### TASK DIRECTIONS
Pull out every line from the line containing "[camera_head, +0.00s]" through the end of the material, both ends included, and reproduce it exactly. Keep pictures out.

### SOURCE MATERIAL
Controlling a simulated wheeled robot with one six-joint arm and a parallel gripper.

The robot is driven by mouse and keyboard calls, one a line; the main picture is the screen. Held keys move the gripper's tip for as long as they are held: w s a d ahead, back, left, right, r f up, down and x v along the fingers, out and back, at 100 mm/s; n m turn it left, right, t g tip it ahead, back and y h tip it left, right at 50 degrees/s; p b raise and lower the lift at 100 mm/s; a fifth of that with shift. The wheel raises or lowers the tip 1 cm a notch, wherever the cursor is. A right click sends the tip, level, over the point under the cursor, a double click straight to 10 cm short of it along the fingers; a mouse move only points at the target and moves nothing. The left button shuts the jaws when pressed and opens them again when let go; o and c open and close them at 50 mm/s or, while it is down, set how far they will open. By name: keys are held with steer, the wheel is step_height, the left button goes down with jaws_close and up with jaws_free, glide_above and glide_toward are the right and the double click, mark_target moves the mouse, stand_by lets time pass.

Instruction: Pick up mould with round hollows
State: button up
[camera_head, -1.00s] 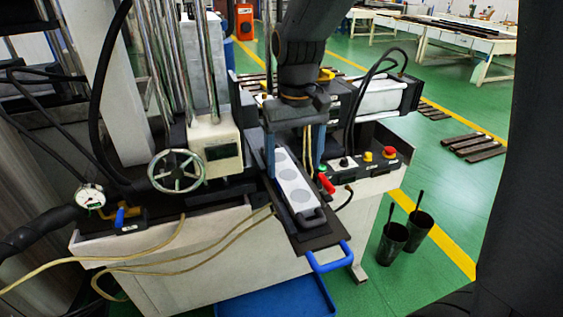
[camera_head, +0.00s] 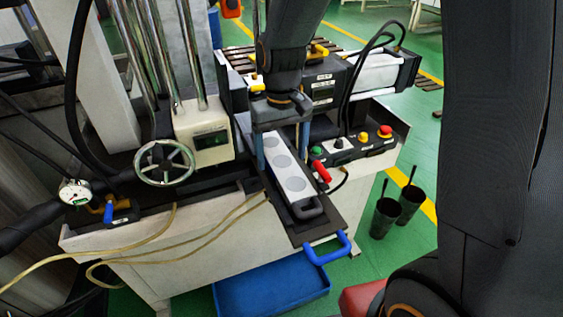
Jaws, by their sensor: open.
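The mould with round hollows (camera_head: 291,183) is a long pale grey bar with a row of round hollows and a black handle at its near end. It lies on a dark plate (camera_head: 321,228) with a blue handle, at the front of the machine. My gripper (camera_head: 282,150) comes down from above over the mould's far end. Its two blue-grey fingers stand apart, one on each side of the bar. The gripper body hides the far end, and I cannot tell whether the fingers touch the mould.
A handwheel (camera_head: 165,163) and gauge (camera_head: 75,191) are at the left. A control box (camera_head: 354,145) with buttons and a red-handled lever (camera_head: 322,172) are close on the right. A blue tray (camera_head: 270,290) lies below. Two black cups (camera_head: 386,217) stand on the green floor.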

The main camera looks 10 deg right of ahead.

### THE COMPLETED TASK
[camera_head, +0.00s] 
Jaws, by their sensor: open.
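The mould with round hollows (camera_head: 291,183) is a long pale grey bar with a row of round hollows and a black handle at its near end. It lies on a dark plate (camera_head: 321,228) with a blue handle, at the front of the machine. My gripper (camera_head: 282,150) comes down from above over the mould's far end. Its two blue-grey fingers stand apart, one on each side of the bar. The gripper body hides the far end, and I cannot tell whether the fingers touch the mould.
A handwheel (camera_head: 165,163) and gauge (camera_head: 75,191) are at the left. A control box (camera_head: 354,145) with buttons and a red-handled lever (camera_head: 322,172) are close on the right. A blue tray (camera_head: 270,290) lies below. Two black cups (camera_head: 386,217) stand on the green floor.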

The main camera looks 10 deg right of ahead.

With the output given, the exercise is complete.